The Street View: I Helped Shut Down Park Avenue
Metropolis’s senior editor, Kristi Cameron, is contributing semi-regular posts on issues regarding livable streets in a feature we’re calling The Street View. Click here to read previous posts in this series.
As a volunteer at Summer Streets this past Saturday, my responsibilities were little more than to hold up a stop sign while standing in front of a working traffic light. Yes, I felt a bit redundant, but it was a great vantage point from which to witness the event. Last year I strolled along Brooklyn’s Bedford Avenue when it was first closed to cars, marveling at the disproportionate pleasure of a little extra elbow room, but I never made it out to Park Avenue, the spine of New York’s street-closing events. While Bedford takes on the vaguely Parisian flair of a street market, Park Avenue is more like an exercise highway with cyclists, rollerbladers, and runners far outnumbering any casual strollers. (The flaneurs seemed to stick to the sidewalks, save for a few forays into the road just to get a taste of the experience).

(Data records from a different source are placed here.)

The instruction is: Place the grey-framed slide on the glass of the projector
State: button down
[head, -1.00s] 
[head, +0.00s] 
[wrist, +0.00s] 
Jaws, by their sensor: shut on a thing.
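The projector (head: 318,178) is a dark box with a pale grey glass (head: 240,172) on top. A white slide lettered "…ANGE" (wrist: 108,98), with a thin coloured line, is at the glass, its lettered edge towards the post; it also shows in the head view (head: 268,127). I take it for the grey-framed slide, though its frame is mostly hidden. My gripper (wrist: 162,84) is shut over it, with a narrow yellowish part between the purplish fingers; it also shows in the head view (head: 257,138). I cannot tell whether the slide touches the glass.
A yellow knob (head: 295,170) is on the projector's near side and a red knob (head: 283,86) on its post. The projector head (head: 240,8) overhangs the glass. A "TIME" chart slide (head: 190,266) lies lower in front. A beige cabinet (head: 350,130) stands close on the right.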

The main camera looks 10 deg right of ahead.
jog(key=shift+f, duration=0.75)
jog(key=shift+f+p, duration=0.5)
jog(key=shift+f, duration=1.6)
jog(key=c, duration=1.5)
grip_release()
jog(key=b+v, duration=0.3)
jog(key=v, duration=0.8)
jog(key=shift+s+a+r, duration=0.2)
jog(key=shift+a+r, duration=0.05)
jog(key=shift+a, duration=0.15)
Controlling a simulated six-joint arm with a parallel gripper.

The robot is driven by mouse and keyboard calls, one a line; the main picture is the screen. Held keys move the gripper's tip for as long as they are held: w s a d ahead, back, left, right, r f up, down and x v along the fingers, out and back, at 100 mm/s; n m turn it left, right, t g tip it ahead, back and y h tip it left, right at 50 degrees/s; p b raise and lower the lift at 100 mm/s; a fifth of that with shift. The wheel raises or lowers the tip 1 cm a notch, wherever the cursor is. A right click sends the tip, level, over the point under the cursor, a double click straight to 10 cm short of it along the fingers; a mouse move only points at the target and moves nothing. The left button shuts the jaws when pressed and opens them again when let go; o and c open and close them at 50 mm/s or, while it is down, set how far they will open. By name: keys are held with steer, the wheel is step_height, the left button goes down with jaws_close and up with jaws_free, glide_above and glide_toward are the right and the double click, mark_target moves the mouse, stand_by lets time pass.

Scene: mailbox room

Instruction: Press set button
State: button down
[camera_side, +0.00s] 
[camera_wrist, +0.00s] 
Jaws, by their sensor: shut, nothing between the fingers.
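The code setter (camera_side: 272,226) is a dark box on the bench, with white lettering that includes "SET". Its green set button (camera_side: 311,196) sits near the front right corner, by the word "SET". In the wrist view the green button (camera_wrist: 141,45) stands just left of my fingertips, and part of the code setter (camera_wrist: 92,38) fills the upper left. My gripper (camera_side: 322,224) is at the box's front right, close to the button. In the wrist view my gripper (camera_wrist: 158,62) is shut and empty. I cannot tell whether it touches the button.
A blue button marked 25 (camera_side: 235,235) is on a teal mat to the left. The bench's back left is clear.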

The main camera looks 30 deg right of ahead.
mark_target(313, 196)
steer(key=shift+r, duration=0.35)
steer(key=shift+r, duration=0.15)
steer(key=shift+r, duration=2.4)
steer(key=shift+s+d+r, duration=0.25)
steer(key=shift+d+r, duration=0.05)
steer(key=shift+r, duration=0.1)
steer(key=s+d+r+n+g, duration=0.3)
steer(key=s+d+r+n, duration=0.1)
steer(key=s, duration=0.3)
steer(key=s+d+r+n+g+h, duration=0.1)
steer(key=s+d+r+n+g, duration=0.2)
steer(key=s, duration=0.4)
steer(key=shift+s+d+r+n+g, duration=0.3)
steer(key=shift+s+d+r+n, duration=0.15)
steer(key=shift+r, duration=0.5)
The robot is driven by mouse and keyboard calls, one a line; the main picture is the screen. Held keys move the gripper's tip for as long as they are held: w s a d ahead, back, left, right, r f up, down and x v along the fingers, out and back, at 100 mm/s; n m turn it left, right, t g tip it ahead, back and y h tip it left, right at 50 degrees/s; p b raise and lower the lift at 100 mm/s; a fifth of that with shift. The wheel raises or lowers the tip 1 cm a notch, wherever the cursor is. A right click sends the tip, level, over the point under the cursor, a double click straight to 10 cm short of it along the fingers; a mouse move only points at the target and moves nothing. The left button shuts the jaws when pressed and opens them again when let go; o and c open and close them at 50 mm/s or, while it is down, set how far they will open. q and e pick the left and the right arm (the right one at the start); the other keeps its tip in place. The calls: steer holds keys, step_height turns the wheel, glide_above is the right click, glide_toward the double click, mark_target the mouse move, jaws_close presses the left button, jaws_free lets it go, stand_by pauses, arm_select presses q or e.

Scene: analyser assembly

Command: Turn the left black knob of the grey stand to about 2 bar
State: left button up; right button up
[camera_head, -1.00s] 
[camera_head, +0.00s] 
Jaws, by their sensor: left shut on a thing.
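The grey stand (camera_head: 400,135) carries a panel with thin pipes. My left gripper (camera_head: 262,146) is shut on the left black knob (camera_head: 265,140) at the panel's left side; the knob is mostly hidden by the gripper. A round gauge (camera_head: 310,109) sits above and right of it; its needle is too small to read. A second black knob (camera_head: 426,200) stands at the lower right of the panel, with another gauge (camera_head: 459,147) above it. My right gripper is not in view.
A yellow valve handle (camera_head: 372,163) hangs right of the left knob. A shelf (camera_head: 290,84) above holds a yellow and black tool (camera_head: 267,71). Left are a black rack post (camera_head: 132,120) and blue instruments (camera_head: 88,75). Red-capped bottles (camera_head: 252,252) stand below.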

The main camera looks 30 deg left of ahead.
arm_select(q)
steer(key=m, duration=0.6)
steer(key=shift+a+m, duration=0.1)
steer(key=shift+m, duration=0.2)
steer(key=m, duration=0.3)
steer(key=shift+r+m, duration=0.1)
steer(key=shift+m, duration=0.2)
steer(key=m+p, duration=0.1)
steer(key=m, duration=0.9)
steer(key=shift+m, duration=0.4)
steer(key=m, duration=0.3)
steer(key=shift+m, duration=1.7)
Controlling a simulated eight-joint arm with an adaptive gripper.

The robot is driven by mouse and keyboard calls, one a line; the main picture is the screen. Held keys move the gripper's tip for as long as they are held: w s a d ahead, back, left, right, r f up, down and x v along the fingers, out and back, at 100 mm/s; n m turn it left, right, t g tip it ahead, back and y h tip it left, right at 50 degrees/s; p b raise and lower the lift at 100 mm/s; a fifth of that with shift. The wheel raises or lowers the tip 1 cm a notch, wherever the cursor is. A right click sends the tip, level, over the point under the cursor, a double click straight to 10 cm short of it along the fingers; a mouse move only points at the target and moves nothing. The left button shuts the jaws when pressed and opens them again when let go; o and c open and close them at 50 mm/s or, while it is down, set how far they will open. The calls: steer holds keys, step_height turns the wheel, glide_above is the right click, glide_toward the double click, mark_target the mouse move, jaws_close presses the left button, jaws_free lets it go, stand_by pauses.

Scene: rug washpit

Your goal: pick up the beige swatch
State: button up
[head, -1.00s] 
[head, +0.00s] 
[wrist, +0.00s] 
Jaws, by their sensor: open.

At times, having to tell cyclists to crowd into the two left lanes made me feel like the Grinch staring down Cindy Lou Who. (To get a feel for peak demand, visualize the pack in the last leg of the Tour de France). But I can honestly say I’ve never experienced happier–or chattier–New Yorkers. People thanked me for volunteering, told me how far they’d ridden, asked about my accent, and occasionally apologized for being out of their lane! A few who’d stumbled onto the event just needed an explanation of what was going on. And at the end of the day, a fellow volunteer reminded me why Park Avenue is symbolically perfect for the Summer Streets program. Prior to 1922 the “park” was much more than a beautifying strip of greenery–it was a significant stretch of recreational space.